▶ [THE REQUEST] Give the number of lines that contain the string "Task", and nothing else.

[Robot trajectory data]
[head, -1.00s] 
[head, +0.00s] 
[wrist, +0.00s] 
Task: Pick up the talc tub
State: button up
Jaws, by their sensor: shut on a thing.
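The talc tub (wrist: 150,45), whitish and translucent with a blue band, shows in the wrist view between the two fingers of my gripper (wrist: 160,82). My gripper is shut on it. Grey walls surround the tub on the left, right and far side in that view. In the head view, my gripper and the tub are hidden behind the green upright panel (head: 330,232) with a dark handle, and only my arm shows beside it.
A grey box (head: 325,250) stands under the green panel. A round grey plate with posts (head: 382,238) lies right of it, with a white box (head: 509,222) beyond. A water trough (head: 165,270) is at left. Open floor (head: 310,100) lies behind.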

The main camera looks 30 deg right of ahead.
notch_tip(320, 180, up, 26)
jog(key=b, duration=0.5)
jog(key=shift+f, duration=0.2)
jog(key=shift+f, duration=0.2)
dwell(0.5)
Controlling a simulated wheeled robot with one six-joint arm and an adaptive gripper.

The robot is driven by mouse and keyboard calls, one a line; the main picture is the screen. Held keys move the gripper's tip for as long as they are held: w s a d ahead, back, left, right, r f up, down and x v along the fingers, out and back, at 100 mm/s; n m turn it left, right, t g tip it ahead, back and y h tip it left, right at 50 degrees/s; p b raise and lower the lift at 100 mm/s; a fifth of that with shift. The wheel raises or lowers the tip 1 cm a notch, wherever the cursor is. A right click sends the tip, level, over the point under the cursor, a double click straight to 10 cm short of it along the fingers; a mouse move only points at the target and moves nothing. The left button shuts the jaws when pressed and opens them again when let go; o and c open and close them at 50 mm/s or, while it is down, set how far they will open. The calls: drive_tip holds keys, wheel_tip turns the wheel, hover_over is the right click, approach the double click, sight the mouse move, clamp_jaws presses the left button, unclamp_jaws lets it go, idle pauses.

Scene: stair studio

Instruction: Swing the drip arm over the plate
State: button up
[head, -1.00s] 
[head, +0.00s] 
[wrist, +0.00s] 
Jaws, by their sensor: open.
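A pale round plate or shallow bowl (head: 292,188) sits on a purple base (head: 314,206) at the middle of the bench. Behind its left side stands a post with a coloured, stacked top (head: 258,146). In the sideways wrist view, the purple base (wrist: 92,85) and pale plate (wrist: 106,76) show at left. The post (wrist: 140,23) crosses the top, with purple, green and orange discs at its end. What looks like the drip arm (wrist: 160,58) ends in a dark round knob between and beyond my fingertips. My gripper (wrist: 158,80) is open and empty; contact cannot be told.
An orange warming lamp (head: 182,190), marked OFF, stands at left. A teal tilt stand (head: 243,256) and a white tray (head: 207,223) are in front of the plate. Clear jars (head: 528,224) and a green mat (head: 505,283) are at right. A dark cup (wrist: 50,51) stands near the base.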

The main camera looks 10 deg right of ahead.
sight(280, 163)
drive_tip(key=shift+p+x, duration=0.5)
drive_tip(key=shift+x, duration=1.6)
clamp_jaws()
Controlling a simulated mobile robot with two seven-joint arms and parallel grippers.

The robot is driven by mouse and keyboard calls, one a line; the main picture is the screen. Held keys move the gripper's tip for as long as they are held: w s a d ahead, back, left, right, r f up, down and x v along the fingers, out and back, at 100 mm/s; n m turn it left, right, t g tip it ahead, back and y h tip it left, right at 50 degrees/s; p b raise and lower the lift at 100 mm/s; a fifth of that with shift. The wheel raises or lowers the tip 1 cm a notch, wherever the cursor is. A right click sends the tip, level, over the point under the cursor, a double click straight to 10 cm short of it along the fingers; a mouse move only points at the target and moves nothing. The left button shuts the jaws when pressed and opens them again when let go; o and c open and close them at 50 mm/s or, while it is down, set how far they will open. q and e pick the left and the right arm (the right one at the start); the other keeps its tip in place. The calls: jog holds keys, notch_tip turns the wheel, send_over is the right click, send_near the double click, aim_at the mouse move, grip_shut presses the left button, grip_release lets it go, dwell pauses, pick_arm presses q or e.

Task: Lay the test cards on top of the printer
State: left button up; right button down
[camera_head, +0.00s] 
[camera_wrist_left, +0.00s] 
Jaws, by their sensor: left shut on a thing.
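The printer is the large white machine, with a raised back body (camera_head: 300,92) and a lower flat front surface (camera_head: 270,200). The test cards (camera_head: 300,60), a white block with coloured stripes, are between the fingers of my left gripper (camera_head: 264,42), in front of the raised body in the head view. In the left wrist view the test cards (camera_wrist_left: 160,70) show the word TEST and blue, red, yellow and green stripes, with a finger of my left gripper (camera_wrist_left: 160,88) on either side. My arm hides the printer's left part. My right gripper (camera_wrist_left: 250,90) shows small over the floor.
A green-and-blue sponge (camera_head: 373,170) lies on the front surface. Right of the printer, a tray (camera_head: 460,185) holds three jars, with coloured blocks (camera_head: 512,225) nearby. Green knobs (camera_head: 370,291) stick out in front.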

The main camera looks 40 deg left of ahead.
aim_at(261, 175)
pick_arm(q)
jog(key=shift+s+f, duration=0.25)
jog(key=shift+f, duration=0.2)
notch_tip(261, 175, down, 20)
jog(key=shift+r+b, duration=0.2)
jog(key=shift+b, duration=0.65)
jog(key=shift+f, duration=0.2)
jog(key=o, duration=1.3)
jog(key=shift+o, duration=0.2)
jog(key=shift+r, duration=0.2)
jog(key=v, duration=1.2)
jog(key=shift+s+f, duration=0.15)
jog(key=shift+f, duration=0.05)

▶ [RESPONSE TO THE EXERCISE] 2